(Work to complete):
Transcribe all the entries word for word, skipping the pictures.

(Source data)
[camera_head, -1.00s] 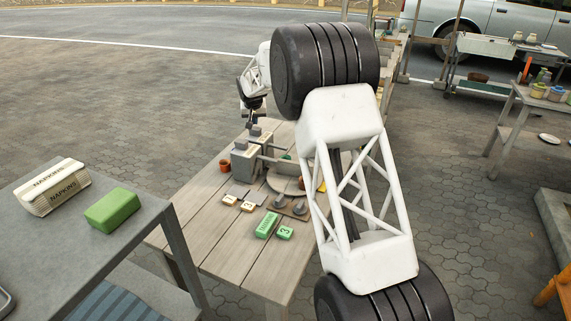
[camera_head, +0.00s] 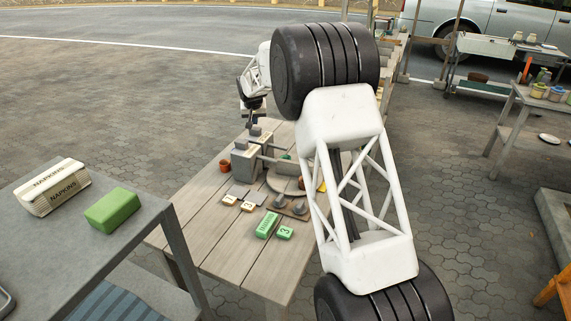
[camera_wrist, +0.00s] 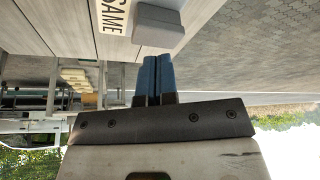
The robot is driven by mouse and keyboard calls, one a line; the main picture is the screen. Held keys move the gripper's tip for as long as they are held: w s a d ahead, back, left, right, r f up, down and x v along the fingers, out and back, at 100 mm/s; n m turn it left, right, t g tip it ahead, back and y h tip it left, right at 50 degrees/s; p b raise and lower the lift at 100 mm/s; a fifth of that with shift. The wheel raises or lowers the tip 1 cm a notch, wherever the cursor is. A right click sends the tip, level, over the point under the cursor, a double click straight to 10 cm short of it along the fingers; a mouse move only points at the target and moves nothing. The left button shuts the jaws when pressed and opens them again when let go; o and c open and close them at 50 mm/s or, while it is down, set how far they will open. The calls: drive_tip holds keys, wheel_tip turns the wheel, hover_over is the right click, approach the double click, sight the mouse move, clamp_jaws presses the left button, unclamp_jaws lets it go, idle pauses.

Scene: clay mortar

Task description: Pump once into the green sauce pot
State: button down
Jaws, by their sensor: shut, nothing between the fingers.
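In the wrist view my gripper's blue fingers (camera_wrist: 156,72) are shut and empty, close to a grey block (camera_wrist: 158,24) beside a label ending in "SAME". A round grey tray (camera_head: 281,181) stands right of the dispensers. A small green patch (camera_head: 287,157) shows behind it, possibly the green sauce pot, mostly hidden.
A terracotta pot (camera_head: 224,166) stands left of the dispensers. Number tiles (camera_head: 240,204), green blocks (camera_head: 267,225) and dark knobs (camera_head: 290,205) lie in front. My arm hides the table's right side. A napkin pack (camera_head: 52,187) and green block (camera_head: 112,209) sit on the left table.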

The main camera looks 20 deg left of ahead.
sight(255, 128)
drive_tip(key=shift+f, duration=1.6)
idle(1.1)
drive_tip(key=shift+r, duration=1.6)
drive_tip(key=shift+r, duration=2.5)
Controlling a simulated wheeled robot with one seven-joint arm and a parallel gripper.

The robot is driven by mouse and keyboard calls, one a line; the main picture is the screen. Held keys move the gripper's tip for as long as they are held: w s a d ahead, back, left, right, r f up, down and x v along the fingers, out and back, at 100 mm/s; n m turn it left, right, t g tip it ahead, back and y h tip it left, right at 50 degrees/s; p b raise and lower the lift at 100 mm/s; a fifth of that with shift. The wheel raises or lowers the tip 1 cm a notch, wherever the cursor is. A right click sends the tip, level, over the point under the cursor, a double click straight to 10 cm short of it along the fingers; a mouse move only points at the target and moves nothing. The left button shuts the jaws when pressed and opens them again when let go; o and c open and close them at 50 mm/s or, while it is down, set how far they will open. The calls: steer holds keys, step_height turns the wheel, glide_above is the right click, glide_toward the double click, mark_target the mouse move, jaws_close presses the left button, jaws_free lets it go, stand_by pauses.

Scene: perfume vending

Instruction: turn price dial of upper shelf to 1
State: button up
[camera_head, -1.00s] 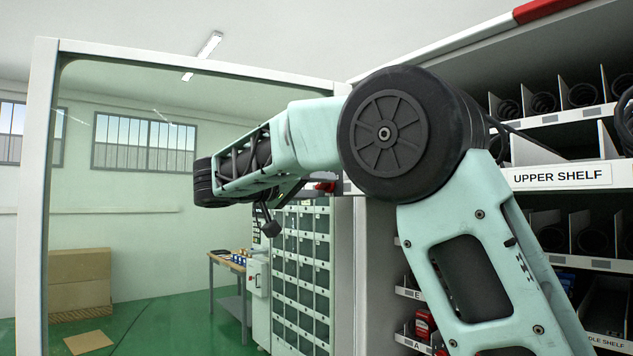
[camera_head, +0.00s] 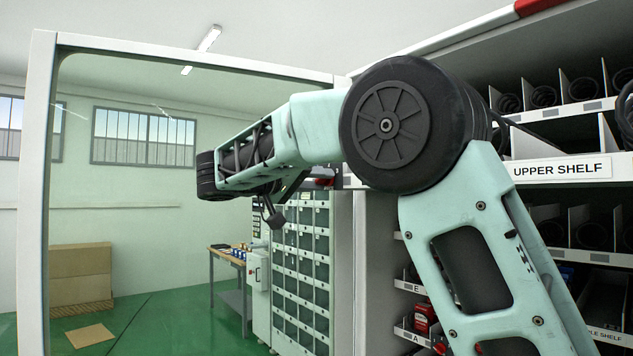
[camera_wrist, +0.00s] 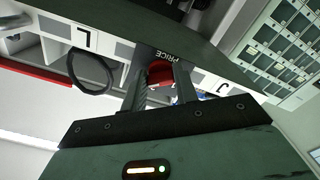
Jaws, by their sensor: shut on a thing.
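The red price dial (camera_wrist: 160,72) sits under the word PRICE on a dark plate in the wrist view, partly hidden between the fingers. My gripper (camera_wrist: 161,82) is shut on the dial, one finger on each side of it. The dial's number setting cannot be read. In the head view, the UPPER SHELF label (camera_head: 562,169) is on the rack to the right. My arm hides the dial and my gripper there.
A glass door panel (camera_head: 44,180) stands open at the left. Several coil slots (camera_head: 545,97) fill the rack at the right. A workbench (camera_head: 228,258) and a grey locker cabinet (camera_head: 300,260) stand behind. White labels with letters, including L (camera_wrist: 84,38), flank the dial.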

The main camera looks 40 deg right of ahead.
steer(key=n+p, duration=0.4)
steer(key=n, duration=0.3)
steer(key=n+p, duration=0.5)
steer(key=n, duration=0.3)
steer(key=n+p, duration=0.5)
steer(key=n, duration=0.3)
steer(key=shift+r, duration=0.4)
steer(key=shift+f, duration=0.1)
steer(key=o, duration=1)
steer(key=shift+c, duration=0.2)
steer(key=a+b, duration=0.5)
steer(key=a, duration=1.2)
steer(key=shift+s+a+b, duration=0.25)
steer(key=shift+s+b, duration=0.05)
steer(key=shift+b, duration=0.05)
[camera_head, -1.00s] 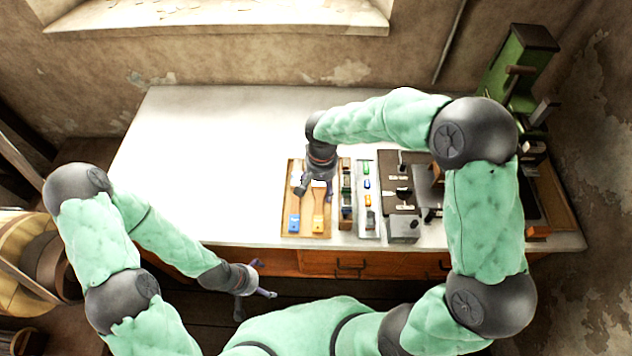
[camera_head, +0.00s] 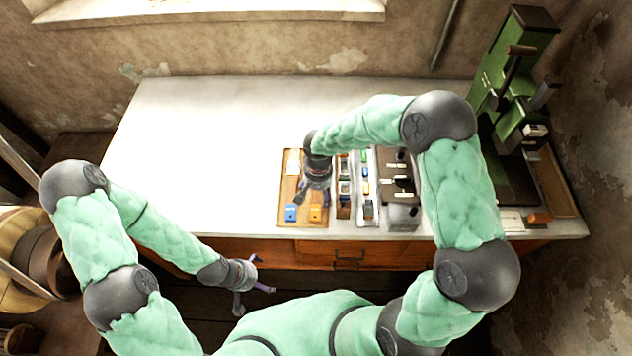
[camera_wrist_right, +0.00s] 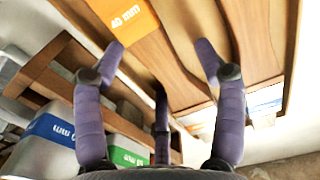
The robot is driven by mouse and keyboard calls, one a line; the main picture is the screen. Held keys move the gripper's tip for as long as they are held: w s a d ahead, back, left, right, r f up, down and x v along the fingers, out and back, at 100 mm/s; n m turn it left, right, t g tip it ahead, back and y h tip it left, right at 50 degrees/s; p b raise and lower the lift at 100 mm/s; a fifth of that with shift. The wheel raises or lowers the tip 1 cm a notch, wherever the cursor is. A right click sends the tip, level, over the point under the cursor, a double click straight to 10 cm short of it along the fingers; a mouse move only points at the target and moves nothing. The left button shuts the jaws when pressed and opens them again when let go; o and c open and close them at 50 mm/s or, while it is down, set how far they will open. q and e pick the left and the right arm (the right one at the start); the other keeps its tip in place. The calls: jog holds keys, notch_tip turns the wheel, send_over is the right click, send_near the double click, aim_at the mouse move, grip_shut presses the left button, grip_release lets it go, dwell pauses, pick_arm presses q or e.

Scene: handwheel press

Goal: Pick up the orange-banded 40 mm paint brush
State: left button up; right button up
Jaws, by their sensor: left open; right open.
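The orange-banded 40 mm paint brush lies in a wooden tray (camera_head: 283,190); in the head view its orange band (camera_head: 315,214) shows just below my right gripper (camera_head: 312,196). In the right wrist view the orange band (camera_wrist_right: 125,17) reads "40 mm", and the wooden handle (camera_wrist_right: 165,65) runs down to the right. My right gripper's fingers (camera_wrist_right: 160,55) are spread open over the handle, with a third finger below. I see no grip, and the gap to the handle is hard to judge. My left gripper (camera_head: 254,296) is open and empty in front of the bench.
A blue-banded brush (camera_head: 291,213) lies left of the orange one. Right of the tray stand racks with small colour-labelled items (camera_head: 366,185), then a grey metal block (camera_head: 403,217). A green press (camera_head: 515,60) stands at the back right. The bench's left part (camera_head: 190,150) is clear.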

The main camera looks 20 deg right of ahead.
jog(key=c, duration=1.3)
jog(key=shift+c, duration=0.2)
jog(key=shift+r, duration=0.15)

(Solution to this exercise):
[camera_head, -1.00s] 
[camera_head, +0.00s] 
[camera_wrist, +0.00s] 
The robot is driven by mouse and keyboard calls, one a line; the main picture is the screen. Held keys move the gripper's tip for as long as they are held: w s a d ahead, back, left, right, r f up, down and x v along the fingers, out and back, at 100 mm/s; n m turn it left, right, t g tip it ahead, back and y h tip it left, right at 50 degrees/s; p b raise and lower the lift at 100 mm/s; a fifth of that with shift. The wheel raises or lowers the tip 1 cm a notch, wherever the cursor is. A right click sends the tip, level, over the point under the cursor, a double click straight to 10 cm short of it along the fingers; a mouse move only points at the target and moves nothing. The left button shuts the jaws when pressed and opens them again when let go; o and c open and close them at 50 mm/s or, while it is down, set how far they will open. The calls: drive_tip holds keys, wheel_tip turns the wheel, hover_over is the right click, approach the double click, sight the mouse move, clamp_jaws presses the left button, unclamp_jaws lets it go, idle pauses.

Scene: clay mortar

Task description: Pump once into the green sauce pot
State: button down
Jaws, by their sensor: shut, nothing between the fingers.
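In the wrist view my gripper's blue fingers (camera_wrist: 156,72) are shut and empty, close to a grey block (camera_wrist: 158,24) beside a label ending in "SAME". A round grey tray (camera_head: 281,181) stands right of the dispensers. A small green patch (camera_head: 287,157) shows behind it, possibly the green sauce pot, mostly hidden.
A terracotta pot (camera_head: 224,166) stands left of the dispensers. Number tiles (camera_head: 240,204), green blocks (camera_head: 267,225) and dark knobs (camera_head: 290,205) lie in front. My arm hides the table's right side. A napkin pack (camera_head: 52,187) and green block (camera_head: 112,209) sit on the left table.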

The main camera looks 20 deg left of ahead.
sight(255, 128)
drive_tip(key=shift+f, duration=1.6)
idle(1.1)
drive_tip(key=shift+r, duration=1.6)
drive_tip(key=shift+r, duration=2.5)
Controlling a simulated wheeled robot with one seven-joint arm and a parallel gripper.

The robot is driven by mouse and keyboard calls, one a line; the main picture is the screen. Held keys move the gripper's tip for as long as they are held: w s a d ahead, back, left, right, r f up, down and x v along the fingers, out and back, at 100 mm/s; n m turn it left, right, t g tip it ahead, back and y h tip it left, right at 50 degrees/s; p b raise and lower the lift at 100 mm/s; a fifth of that with shift. The wheel raises or lowers the tip 1 cm a notch, wherever the cursor is. A right click sends the tip, level, over the point under the cursor, a double click straight to 10 cm short of it along the fingers; a mouse move only points at the target and moves nothing. The left button shuts the jaws when pressed and opens them again when let go; o and c open and close them at 50 mm/s or, while it is down, set how far they will open. The calls: steer holds keys, step_height turns the wheel, glide_above is the right click, glide_toward the double click, mark_target the mouse move, jaws_close presses the left button, jaws_free lets it go, stand_by pauses.

Scene: perfume vending

Instruction: turn price dial of upper shelf to 1
State: button up
[camera_head, -1.00s] 
[camera_head, +0.00s] 
[camera_wrist, +0.00s] 
Jaws, by their sensor: shut on a thing.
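The red price dial (camera_wrist: 160,72) sits under the word PRICE on a dark plate in the wrist view, partly hidden between the fingers. My gripper (camera_wrist: 161,82) is shut on the dial, one finger on each side of it. The dial's number setting cannot be read. In the head view, the UPPER SHELF label (camera_head: 562,169) is on the rack to the right. My arm hides the dial and my gripper there.
A glass door panel (camera_head: 44,180) stands open at the left. Several coil slots (camera_head: 545,97) fill the rack at the right. A workbench (camera_head: 228,258) and a grey locker cabinet (camera_head: 300,260) stand behind. White labels with letters, including L (camera_wrist: 84,38), flank the dial.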

The main camera looks 40 deg right of ahead.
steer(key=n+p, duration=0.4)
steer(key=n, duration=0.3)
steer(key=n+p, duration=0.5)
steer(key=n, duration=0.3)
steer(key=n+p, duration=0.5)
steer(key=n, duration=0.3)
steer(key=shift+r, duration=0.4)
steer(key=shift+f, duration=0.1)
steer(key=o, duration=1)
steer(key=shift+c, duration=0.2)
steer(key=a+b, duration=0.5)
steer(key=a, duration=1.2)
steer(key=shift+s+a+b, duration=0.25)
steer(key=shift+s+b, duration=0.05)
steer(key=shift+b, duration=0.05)
[camera_head, -1.00s] 
[camera_head, +0.00s] 
[camera_wrist_right, +0.00s] 
The robot is driven by mouse and keyboard calls, one a line; the main picture is the screen. Held keys move the gripper's tip for as long as they are held: w s a d ahead, back, left, right, r f up, down and x v along the fingers, out and back, at 100 mm/s; n m turn it left, right, t g tip it ahead, back and y h tip it left, right at 50 degrees/s; p b raise and lower the lift at 100 mm/s; a fifth of that with shift. The wheel raises or lowers the tip 1 cm a notch, wherever the cursor is. A right click sends the tip, level, over the point under the cursor, a double click straight to 10 cm short of it along the fingers; a mouse move only points at the target and moves nothing. The left button shuts the jaws when pressed and opens them again when let go; o and c open and close them at 50 mm/s or, while it is down, set how far they will open. q and e pick the left and the right arm (the right one at the start); the other keeps its tip in place. The calls: jog holds keys, notch_tip turns the wheel, send_over is the right click, send_near the double click, aim_at the mouse move, grip_shut presses the left button, grip_release lets it go, dwell pauses, pick_arm presses q or e.

Scene: handwheel press

Goal: Pick up the orange-banded 40 mm paint brush
State: left button up; right button up
Jaws, by their sensor: left open; right open.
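The orange-banded 40 mm paint brush lies in a wooden tray (camera_head: 283,190); in the head view its orange band (camera_head: 315,214) shows just below my right gripper (camera_head: 312,196). In the right wrist view the orange band (camera_wrist_right: 125,17) reads "40 mm", and the wooden handle (camera_wrist_right: 165,65) runs down to the right. My right gripper's fingers (camera_wrist_right: 160,55) are spread open over the handle, with a third finger below. I see no grip, and the gap to the handle is hard to judge. My left gripper (camera_head: 254,296) is open and empty in front of the bench.
A blue-banded brush (camera_head: 291,213) lies left of the orange one. Right of the tray stand racks with small colour-labelled items (camera_head: 366,185), then a grey metal block (camera_head: 403,217). A green press (camera_head: 515,60) stands at the back right. The bench's left part (camera_head: 190,150) is clear.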

The main camera looks 20 deg right of ahead.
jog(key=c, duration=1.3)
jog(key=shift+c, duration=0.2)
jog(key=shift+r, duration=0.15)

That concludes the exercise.